Given the fact that a consumer can say, “Alexa, show me some toothpaste,” vs that consumer looking at a Colgate ad, I’d say it’s leaning towards the worst. The adjustment huge CG brands will have to make in terms of DTC could potentially be catastrophic. Especially considering the fact that they don’t really know how to do that at all right now.

The other factor facing brands is that private label from their biggest clients is getting better and better. The PL in Target, Kroger Walmart, etc, is top notch and in some cases better than what’s been offered for years from CG companies.

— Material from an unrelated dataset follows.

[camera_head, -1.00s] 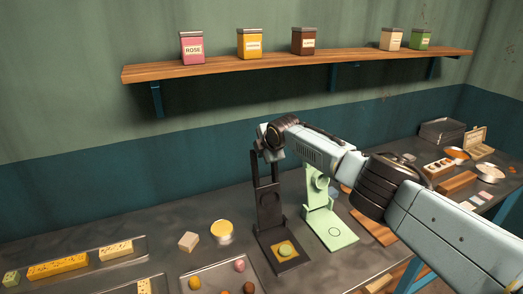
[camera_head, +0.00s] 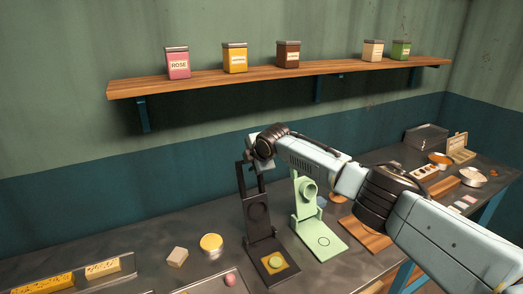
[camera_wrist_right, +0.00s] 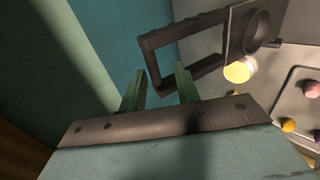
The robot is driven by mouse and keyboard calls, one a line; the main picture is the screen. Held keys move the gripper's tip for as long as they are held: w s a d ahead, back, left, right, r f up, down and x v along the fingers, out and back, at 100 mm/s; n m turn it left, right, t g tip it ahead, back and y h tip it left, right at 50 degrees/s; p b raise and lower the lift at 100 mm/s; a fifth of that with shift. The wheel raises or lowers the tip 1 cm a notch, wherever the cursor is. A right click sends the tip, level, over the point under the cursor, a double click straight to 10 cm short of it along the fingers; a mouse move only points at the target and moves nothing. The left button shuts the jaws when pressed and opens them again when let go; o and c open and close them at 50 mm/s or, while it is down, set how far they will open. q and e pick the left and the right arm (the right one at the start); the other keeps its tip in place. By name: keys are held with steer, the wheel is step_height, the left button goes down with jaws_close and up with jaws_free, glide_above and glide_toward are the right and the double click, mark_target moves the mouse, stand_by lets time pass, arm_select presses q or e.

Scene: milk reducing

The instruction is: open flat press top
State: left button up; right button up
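A dark flat press (camera_head: 262,245) stands on the bench in the head view. Its hinged top stands raised, with an open rectangular handle frame (camera_head: 240,178) at its upper end. A yellow piece with a green centre lies on its base. My right gripper (camera_head: 247,160) is at the top of this handle. In the right wrist view the green fingers of my right gripper (camera_wrist_right: 161,72) are apart, with the end bar of the dark handle (camera_wrist_right: 153,66) showing between them. I cannot tell if they touch it. My left gripper is out of view.
A pale green press (camera_head: 318,238) stands just right of the dark one, under my right arm. A wall shelf (camera_head: 280,74) with several jars hangs above.

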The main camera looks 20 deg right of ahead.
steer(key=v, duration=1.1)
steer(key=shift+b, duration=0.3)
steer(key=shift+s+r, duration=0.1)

All the above adds up to a time of incredible challenge and change in the CG industry. Just as in retail, these challenges are going to bring about great change at all levels.

Ricardo Belmar
Active Member
6 years ago

From the perspective of opportunity, it has never been better. From the perspective of risk and challenge, it’s never been worse! So, while the rewards are tremendous for those who “get it right,” the challenge is overwhelming for many. Brands have a fantastic opportunity to build loyalty directly with consumers today but they’ll have to work pretty hard to achieve it! Why? Because competition for loyalty has never been tougher — it’s just much easier for any startup to get into the game and quickly build brand loyalty as a disruptor via social media or word of mouth. Big brands used to just need to place ads on TV during the right shows to build their brand loyalty. Now, that model is over — it takes multiple channels and multiple actions to generate engagement, plus it’s now a 2-way street, not just from brand to consumer. Brands that don’t recognize that will find themselves feeling this is the worst of times.

Michael La Kier
Member
6 years ago

Leaning toward the “worst of times” overall. For many of the long established CPG companies, their legacy brands are under attack and facing little if any growth. As large scale enterprises, growth is hard to come by when launching new, smaller niche products (which may be great businesses on their own).